→ **REQUIREMENTS**: Give back exactly the lines from the start of the listing to the line containing "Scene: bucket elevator", inclusive, and nothing beyond them.

[Data listing]
>>>>>

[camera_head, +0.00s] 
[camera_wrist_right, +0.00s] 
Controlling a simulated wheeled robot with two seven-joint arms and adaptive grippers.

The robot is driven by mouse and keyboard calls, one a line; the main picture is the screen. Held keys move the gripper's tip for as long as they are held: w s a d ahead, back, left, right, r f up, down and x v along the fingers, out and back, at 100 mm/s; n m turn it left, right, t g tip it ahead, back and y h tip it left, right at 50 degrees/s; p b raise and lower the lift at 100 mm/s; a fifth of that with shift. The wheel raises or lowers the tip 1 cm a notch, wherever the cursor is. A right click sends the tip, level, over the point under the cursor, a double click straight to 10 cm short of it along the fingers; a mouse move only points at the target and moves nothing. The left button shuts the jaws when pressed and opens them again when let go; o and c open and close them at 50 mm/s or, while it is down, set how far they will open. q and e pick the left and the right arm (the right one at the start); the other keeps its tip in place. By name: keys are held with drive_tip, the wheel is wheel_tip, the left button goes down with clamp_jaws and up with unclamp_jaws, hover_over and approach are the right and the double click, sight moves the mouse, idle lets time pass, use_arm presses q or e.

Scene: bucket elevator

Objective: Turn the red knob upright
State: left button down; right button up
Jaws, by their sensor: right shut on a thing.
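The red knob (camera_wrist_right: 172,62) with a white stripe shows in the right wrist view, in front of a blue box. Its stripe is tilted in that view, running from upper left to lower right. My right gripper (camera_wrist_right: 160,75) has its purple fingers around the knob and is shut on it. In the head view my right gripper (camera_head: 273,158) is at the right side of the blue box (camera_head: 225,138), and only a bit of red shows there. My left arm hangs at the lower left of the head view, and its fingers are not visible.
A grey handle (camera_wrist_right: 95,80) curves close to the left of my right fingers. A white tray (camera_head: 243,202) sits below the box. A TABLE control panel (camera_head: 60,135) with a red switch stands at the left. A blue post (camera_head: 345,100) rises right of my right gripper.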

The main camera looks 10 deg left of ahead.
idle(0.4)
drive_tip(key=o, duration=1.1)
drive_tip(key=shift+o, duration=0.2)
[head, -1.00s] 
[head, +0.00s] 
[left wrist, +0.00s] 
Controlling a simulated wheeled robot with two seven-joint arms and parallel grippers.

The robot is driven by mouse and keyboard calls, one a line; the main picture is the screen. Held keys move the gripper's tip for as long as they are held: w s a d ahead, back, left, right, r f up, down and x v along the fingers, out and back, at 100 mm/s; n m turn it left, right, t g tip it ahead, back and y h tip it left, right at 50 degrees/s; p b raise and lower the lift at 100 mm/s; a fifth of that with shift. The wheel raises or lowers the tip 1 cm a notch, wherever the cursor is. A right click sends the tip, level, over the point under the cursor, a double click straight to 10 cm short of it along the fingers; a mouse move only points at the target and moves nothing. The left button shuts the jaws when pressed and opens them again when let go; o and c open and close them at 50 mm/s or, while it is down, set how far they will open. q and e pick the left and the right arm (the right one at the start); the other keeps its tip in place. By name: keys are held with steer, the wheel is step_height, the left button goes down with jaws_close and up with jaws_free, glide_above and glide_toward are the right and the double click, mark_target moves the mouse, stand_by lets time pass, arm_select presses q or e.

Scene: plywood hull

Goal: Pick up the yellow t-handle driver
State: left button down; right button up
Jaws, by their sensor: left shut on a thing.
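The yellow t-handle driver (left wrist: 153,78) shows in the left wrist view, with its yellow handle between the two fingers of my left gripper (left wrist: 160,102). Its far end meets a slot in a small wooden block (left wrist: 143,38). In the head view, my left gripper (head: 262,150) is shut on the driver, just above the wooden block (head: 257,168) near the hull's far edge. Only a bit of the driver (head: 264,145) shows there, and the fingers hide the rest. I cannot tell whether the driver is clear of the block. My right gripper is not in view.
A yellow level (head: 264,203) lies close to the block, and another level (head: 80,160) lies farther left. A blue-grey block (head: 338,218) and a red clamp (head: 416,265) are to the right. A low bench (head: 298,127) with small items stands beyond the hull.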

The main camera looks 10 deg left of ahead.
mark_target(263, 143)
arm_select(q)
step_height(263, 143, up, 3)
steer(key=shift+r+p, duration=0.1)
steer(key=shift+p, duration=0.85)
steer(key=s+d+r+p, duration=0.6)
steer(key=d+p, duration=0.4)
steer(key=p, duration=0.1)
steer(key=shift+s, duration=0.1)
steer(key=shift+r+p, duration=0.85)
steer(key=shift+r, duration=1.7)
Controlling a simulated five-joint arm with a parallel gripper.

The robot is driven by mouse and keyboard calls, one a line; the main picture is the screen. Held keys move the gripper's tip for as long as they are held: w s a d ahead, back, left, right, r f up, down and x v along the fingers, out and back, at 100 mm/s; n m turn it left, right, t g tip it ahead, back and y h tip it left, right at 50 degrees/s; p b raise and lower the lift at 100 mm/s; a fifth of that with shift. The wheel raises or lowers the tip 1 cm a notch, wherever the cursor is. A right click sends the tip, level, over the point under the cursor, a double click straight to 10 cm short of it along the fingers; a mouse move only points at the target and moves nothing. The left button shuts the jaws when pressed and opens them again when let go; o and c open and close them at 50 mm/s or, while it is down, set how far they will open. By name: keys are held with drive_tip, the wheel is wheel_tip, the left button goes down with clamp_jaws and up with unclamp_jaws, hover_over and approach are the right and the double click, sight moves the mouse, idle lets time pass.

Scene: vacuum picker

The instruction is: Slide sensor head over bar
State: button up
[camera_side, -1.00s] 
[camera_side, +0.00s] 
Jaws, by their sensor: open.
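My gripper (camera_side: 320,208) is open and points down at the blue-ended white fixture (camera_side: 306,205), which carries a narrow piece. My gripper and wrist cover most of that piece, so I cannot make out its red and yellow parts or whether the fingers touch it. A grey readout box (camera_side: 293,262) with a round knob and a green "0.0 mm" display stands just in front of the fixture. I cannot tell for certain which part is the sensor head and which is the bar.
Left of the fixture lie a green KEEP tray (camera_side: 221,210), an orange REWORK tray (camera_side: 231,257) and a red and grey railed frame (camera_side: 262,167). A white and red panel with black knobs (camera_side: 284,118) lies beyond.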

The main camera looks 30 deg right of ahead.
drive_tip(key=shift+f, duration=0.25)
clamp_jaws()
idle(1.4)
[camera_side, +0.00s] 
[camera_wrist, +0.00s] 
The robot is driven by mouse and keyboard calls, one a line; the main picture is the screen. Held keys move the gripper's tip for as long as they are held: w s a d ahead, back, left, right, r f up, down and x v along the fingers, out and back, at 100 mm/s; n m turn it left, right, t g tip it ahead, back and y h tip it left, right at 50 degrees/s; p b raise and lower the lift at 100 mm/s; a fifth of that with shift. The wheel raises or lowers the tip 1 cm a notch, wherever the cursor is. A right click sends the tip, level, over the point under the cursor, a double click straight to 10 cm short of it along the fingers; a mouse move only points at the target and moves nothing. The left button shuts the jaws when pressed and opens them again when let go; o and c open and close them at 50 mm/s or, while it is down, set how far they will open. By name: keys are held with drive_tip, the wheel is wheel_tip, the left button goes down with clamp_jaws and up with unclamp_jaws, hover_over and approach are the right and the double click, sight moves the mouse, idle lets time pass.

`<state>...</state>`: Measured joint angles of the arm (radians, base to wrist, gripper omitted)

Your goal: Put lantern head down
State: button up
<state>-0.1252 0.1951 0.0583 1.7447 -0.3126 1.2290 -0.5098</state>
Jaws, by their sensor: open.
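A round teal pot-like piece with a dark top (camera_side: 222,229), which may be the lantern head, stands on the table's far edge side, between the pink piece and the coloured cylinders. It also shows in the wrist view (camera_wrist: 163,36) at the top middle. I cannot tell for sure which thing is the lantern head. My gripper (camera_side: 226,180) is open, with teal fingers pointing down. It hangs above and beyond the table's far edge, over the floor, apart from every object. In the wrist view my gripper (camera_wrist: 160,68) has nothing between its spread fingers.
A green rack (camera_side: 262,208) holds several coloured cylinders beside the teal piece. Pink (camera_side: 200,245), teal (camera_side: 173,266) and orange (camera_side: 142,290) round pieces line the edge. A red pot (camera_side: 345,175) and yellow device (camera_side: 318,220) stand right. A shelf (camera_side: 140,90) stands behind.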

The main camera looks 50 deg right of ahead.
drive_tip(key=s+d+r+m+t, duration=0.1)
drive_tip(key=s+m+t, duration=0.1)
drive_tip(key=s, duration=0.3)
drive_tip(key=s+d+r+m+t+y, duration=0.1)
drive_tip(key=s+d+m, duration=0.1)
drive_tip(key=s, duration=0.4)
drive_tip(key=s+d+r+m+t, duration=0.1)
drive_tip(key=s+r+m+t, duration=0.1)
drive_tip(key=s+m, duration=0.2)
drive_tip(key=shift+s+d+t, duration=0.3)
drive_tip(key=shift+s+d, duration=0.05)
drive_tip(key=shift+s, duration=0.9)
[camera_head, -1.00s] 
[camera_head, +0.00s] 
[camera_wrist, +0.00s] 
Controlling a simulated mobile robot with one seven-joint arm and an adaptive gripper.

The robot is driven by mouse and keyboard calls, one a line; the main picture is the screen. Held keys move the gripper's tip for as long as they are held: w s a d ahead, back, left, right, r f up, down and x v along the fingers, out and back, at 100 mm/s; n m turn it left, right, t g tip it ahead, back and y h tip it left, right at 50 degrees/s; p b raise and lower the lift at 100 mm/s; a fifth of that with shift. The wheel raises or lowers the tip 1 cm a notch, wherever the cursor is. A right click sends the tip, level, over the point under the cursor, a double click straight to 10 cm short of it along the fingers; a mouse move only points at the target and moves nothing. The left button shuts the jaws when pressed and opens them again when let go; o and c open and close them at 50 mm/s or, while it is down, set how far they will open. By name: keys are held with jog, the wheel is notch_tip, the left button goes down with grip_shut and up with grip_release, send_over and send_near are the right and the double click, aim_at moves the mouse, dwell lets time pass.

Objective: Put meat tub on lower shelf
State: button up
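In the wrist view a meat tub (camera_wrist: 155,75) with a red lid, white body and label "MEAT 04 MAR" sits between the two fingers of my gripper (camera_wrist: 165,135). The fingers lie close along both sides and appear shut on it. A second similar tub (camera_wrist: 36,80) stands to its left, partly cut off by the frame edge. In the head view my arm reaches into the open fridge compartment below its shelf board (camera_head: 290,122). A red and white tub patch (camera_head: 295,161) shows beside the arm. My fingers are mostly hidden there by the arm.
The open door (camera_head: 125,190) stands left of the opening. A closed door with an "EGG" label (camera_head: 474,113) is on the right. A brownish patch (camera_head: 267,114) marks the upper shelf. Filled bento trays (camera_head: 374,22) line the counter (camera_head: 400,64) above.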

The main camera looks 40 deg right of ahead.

<<<<<

→ **RESPONSE**:
[camera_head, +0.00s] 
[camera_wrist_right, +0.00s] 
Controlling a simulated wheeled robot with two seven-joint arms and adaptive grippers.

The robot is driven by mouse and keyboard calls, one a line; the main picture is the screen. Held keys move the gripper's tip for as long as they are held: w s a d ahead, back, left, right, r f up, down and x v along the fingers, out and back, at 100 mm/s; n m turn it left, right, t g tip it ahead, back and y h tip it left, right at 50 degrees/s; p b raise and lower the lift at 100 mm/s; a fifth of that with shift. The wheel raises or lowers the tip 1 cm a notch, wherever the cursor is. A right click sends the tip, level, over the point under the cursor, a double click straight to 10 cm short of it along the fingers; a mouse move only points at the target and moves nothing. The left button shuts the jaws when pressed and opens them again when let go; o and c open and close them at 50 mm/s or, while it is down, set how far they will open. q and e pick the left and the right arm (the right one at the start); the other keeps its tip in place. By name: keys are held with drive_tip, the wheel is wheel_tip, the left button goes down with clamp_jaws and up with unclamp_jaws, hover_over and approach are the right and the double click, sight moves the mouse, idle lets time pass, use_arm presses q or e.

Scene: bucket elevator

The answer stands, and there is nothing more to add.